Nassau County’s fiscal control board released a report last week with good and bad financial news for the county.
On the plus side, Nassau County Interim Finance Authority directors said that the county’s general outlook for 2017 had improved since their initial deficit predictions. However, the county was also warned about continuing fiscal practices that could grow deficits to almost $200 million by 2020.
“We acknowledge that, at NIFA’s urging, the county has made notable progress in reducing the size of the deficit since peaking in Fiscal Year 2014,” NIFA’s directors wrote. However, “the county needs to act quickly to address growing risks through the implementation of additional, recurring revenue-generating and expenditure-reducing initiatives.”
NIFA projects that the county will end the year with a roughly $54 million deficit, which is less than the $60 million maximum allowed by the board, but not small enough to end NIFA’s period of control over the county’s finances.
County Comptroller George Maragos, who is running for county executive, projected a slightly higher deficit of $57.6 million by year’s end, using NIFA standards.
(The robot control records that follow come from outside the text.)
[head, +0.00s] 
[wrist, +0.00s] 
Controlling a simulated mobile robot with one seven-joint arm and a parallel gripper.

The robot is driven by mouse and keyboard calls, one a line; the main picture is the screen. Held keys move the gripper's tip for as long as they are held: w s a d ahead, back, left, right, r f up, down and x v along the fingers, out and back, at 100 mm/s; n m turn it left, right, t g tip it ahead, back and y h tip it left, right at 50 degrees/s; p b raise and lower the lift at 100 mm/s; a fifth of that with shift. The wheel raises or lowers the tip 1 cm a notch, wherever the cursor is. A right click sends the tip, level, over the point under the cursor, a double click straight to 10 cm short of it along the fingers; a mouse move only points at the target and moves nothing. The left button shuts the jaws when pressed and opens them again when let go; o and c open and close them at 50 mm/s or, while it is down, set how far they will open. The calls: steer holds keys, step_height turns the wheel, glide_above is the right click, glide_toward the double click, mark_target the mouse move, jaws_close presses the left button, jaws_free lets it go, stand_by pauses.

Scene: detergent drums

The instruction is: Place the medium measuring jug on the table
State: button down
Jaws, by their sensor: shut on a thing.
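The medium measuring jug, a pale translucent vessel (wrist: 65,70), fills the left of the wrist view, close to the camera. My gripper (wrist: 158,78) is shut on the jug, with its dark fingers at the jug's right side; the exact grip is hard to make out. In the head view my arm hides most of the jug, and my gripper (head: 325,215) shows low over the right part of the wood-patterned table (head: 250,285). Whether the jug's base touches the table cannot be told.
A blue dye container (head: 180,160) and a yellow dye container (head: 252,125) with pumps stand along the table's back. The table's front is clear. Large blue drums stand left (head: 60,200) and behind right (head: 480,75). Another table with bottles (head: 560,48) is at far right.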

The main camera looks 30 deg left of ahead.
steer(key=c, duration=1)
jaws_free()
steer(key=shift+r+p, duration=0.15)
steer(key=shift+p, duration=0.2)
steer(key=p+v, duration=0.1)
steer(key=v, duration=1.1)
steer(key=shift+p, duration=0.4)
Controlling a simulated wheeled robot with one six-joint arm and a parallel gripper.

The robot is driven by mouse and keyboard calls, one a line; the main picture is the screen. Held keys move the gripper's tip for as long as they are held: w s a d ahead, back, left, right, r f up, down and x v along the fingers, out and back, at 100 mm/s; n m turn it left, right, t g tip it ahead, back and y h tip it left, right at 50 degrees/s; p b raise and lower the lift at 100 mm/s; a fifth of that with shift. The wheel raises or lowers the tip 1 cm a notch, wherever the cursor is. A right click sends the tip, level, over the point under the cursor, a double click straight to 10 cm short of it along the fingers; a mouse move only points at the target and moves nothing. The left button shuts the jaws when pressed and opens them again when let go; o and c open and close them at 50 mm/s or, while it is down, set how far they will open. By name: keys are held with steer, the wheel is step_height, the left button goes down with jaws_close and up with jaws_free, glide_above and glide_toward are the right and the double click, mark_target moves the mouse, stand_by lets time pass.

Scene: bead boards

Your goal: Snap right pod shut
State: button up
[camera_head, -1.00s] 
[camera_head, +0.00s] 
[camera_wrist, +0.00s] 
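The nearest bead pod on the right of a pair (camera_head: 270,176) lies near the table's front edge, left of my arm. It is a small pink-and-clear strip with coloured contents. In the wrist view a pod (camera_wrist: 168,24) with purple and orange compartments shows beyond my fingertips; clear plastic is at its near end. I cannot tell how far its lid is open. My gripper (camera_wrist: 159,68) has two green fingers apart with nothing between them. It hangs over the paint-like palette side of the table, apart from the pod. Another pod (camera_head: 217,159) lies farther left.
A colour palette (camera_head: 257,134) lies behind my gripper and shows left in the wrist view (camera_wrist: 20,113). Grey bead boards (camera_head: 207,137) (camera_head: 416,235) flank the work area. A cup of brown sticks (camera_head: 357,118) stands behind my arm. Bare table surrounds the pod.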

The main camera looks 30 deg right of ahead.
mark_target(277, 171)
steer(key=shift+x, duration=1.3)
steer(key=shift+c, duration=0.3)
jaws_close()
In a report issued by him on Aug. 3, Maragos noted that the county may be able to reduce the deficit, but will be “hard-pressed” to achieve balance by the end of the year.
The $54 million deficit projected by NIFA is made up of $15.4 million in budgetary risks and $38 million in adjustments made by the county that are not allowed under the NIFA statute.
NIFA praised the county for ending the practice of borrowing to pay property tax refunds, but said that this also caused a shortfall because the county had initially included the borrowing in its adopted budget to fund $75 million in payments.
Overall though, NIFA’s directors said that the county using its fund balance rather than bonding for the refunds — although not a help in achieving a balanced budget on Generally Accepted Accounting Principles — is viewed as a credit positive, because it reduces the county’s debt burden.
This year, the county is likely to spend $9.5 million more than it had budgeted for contractual services, the report indicated, partially because of its new contract for inmate health care services at the correctional center with Nassau Health Care Corporation.
Also, the county’s current financial plan for 2017-2020, according to NIFA, includes recurring expenditures that exceed recurring revenues, and relies too heavily on “non-recurring savings and optimistic assumptions.”
Consequently, the county’s budget gap could reach $145 million in 2018, $174 million in 2019 and $189 million in 2020.
If the county does not address the concerns laid out in the report, NIFA could step in to make their own “significant cuts that could negatively affect taxpayers” and county employees.”
“However, decisive action by the county could still change this outcome,” NIFA’s directors said.
With the county required to submit a new multi-year financial plan for 2018-2021 by Sept. 18, NIFA’s directors said that officials should immediately work on a plan that moves the 2018 budget closer to being balanced, which will be required in 2018 and onward.
“We recommend that the county seize the opportunity to get a head start on closing projected risks in 2018 by implementing initiatives which provide recurring savings and revenues sooner rather than later,” NIFA’s directors wrote.
County Budget Director Roseann D’Alleva on Aug. 4 responded to NIFA’s report, calling their revenue projections “overly conservative,” and projecting a GAAP deficit for 2017 of at least $36 million.
“But I may be able to mitigate that even further,” said D’Alleva.
Both Maragos and NIFA’s deficit estimates are conservative, and the county has historically been able to “achieve or exceed” its revenue projections, despite NIFA’s discounting them, she said.
“I’m not being optimistic — I’m being conservative,” she added. The comptroller and NIFA “are just being much more conservative.”